2 juillet 2020, Londres & Paris - Le sulfureux milliardaire Dan Gertler semble avoir utilisé un réseau de blanchiment d'argent, s'étendant de la République Démocratique du Congo (RDC) jusqu'à l'Europe et Israël, pour échapper aux sanctions américaines contre lui, faire transiter des millions de dollars vers l'étranger et acquérir de nouveaux actifs miniers en RDC, révèlent aujourd'hui Global Witness et PPLAAF dans leur enquête conjointe, "Des sanctions, mine de rien".
Les nouvelles preuves que l'enquête a permis de rassembler mettent en évidence les rouages de l'empire commercial complexe de Gertler et révèlent un système apparemment conçu pour dissimuler des versements et dépôts pouvant aller jusqu’à plusieurs millions de dollars. Ce système aurait permis à Gertler de continuer à tirer d'énormes profits de ses activités commerciales en RDC, malgré les sanctions à son encontre imposées par les États-Unis en décembre 2017 suite à ses "contrats miniers et pétroliers opaques et entachés de corruption".

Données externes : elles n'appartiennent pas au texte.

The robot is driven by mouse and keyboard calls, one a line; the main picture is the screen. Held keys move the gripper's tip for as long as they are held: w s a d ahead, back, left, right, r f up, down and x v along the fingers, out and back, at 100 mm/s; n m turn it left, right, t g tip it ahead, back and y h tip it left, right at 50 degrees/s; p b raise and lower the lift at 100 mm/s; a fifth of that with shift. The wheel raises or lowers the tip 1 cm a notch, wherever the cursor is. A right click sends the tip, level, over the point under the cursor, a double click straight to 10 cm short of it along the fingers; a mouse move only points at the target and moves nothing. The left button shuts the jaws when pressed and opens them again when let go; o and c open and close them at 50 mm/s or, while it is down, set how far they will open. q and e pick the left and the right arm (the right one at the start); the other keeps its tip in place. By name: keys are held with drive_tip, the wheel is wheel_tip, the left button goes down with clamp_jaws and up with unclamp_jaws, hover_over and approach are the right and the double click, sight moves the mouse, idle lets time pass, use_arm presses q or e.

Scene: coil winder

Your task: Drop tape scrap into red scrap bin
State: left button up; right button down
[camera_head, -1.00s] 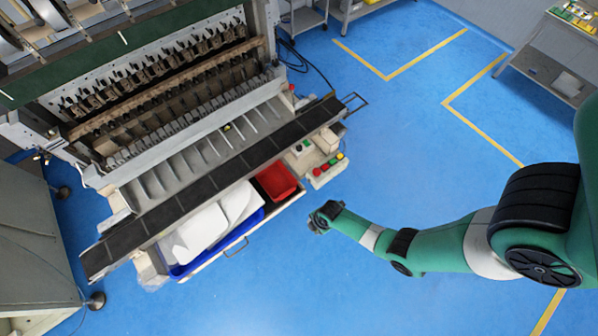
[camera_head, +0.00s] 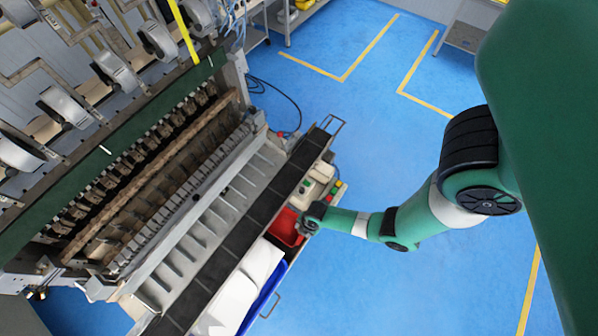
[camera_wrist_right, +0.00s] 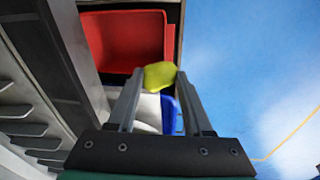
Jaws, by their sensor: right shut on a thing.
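The tape scrap (camera_wrist_right: 159,76) is a small yellow piece pinched between the fingertips of my right gripper (camera_wrist_right: 158,82) in the right wrist view. The red scrap bin (camera_wrist_right: 122,42) is open and empty where it shows, just beyond the fingertips in that view. In the head view the red bin (camera_head: 284,228) sits in the drawer beside the machine, and my right gripper (camera_head: 305,222) is over or beside its right edge. The scrap is too small to make out in the head view. My left gripper is not in view.
White material (camera_head: 262,262) and a blue tray (camera_head: 266,301) lie in the drawer next to the red bin. A dark rail (camera_head: 237,235) runs along the machine. A button box (camera_head: 333,191) stands near the bin. The blue floor to the right is clear.

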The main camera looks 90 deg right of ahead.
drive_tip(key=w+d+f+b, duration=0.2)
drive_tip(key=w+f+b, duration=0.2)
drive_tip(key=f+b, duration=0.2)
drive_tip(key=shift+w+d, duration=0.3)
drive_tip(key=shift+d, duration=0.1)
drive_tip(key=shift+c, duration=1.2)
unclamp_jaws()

Les sanctions contre Gertler, ami personnel et proche de Joseph Kabila, longtemps président de la RDC, lui interdisent de faire des affaires avec des citoyens, banques ou entreprises américaines. PPLAAF et Global Witness révèlent aujourd'hui des preuves indiquant que Gertler aurait trouvé le moyen de continuer à utiliser la devise américaine dans ses activités, de consolider sa fortune et même d'acquérir de nouveaux actifs en RDC.
"Cette enquête offre un aperçu sans précédent sur les méandres d’un montage international de grande envergure apparemment destiné à contourner les sanctions américaines et blanchir des fonds", a déclaré Margot Mollat, responsable de campagne chez Global Witness.
Ces révélations mettent en évidence des lacunes et des défaillances critiques dans les mécanismes d'application des sanctions financières et de la lutte contre le blanchiment d'argent, ainsi que le rôle joué par des avocats, le secret des affaires, et des règlementations bancaires laxistes.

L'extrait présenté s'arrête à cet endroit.